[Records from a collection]
--- START ---

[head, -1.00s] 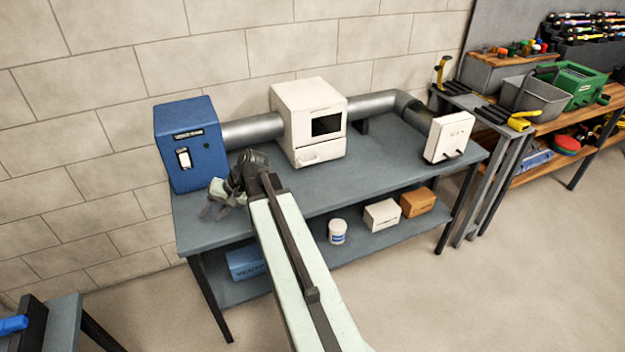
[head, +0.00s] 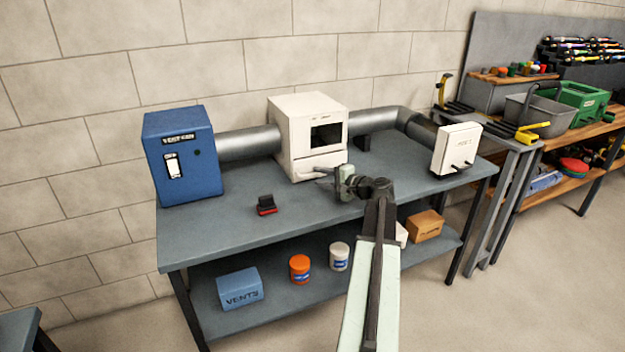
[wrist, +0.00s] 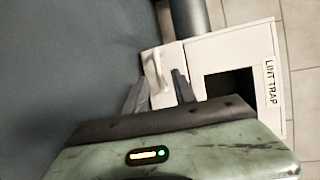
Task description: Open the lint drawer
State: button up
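The white lint trap box (head: 296,112) stands on the grey bench against the wall, with a dark window and a drawer (head: 305,166) low on its front. The drawer looks shut. In the wrist view, which is turned sideways, the box reads LINT TRAP (wrist: 272,82). The drawer front (wrist: 172,58) bears a pale handle (wrist: 154,72). My gripper (head: 326,173) is in front of the drawer. In the wrist view my gripper (wrist: 158,84) has its two fingers apart, with the handle ahead between them. I cannot tell whether they touch it.
A blue vent fan box (head: 185,155) with a white switch stands left, joined by a grey duct (head: 249,143). A black and red item (head: 266,204) lies on the bench (head: 225,228). A white panel (head: 457,148) stands right. The bench's front left is mostly clear.

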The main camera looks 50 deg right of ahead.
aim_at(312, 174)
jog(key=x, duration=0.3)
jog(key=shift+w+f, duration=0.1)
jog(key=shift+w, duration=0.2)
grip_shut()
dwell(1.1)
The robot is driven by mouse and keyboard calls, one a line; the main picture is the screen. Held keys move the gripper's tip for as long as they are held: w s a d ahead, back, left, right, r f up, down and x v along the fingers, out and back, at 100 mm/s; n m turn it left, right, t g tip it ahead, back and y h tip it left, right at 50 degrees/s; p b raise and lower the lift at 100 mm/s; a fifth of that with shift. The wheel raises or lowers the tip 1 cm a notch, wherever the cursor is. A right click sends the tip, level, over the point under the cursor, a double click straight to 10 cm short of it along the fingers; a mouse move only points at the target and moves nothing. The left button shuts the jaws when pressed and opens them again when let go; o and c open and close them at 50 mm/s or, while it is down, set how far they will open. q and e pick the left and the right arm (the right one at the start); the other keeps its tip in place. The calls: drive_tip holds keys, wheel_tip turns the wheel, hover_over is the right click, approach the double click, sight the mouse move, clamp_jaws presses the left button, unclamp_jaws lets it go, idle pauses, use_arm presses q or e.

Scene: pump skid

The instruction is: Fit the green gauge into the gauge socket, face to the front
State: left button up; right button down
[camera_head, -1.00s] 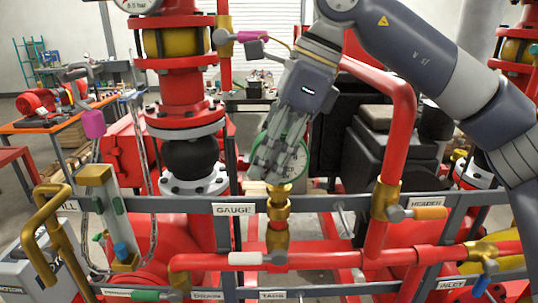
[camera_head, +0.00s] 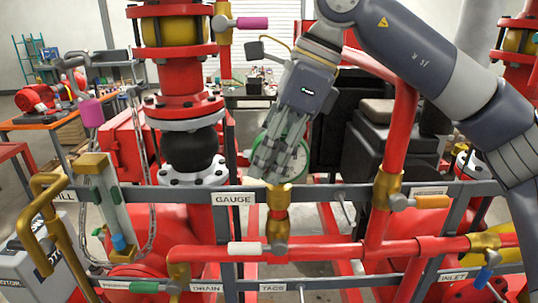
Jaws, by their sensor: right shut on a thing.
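The green gauge (camera_head: 300,162) has a green rim and a pale face, and it is mostly hidden behind my right gripper (camera_head: 274,168). My right gripper comes down from above and is shut on the gauge. The gauge socket (camera_head: 279,200) is the brass fitting on top of the brass and red pipe, just right of the GAUGE label (camera_head: 233,199). The gauge is right above the socket. I cannot tell whether its stem touches or sits in it. My left gripper is not in view.
A grey rail (camera_head: 340,192) with labels crosses in front, close to the socket. A red pipe (camera_head: 398,135) rises to the right. A red flanged column (camera_head: 186,80) with a black bulb stands to the left. A white-handled valve (camera_head: 245,248) sits below.

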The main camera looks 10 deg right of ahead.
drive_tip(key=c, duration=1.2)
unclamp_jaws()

--- END ---

Given task |
Retype exactly the lines from the one with "The main camera looks 50 deg right of ahead." through the one with "[camera_head, -1.00s]", both included, and nothing else; leave out the pictures.

Answer to this task |
The main camera looks 50 deg right of ahead.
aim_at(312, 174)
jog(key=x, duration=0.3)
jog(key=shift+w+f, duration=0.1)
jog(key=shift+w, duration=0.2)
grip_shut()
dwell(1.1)
The robot is driven by mouse and keyboard calls, one a line; the main picture is the screen. Held keys move the gripper's tip for as long as they are held: w s a d ahead, back, left, right, r f up, down and x v along the fingers, out and back, at 100 mm/s; n m turn it left, right, t g tip it ahead, back and y h tip it left, right at 50 degrees/s; p b raise and lower the lift at 100 mm/s; a fifth of that with shift. The wheel raises or lowers the tip 1 cm a notch, wherever the cursor is. A right click sends the tip, level, over the point under the cursor, a double click straight to 10 cm short of it along the fingers; a mouse move only points at the target and moves nothing. The left button shuts the jaws when pressed and opens them again when let go; o and c open and close them at 50 mm/s or, while it is down, set how far they will open. q and e pick the left and the right arm (the right one at the start); the other keeps its tip in place. The calls: drive_tip holds keys, wheel_tip turns the wheel, hover_over is the right click, approach the double click, sight the mouse move, clamp_jaws presses the left button, unclamp_jaws lets it go, idle pauses, use_arm presses q or e.

Scene: pump skid

The instruction is: Fit the green gauge into the gauge socket, face to the front
State: left button up; right button down
[camera_head, -1.00s] 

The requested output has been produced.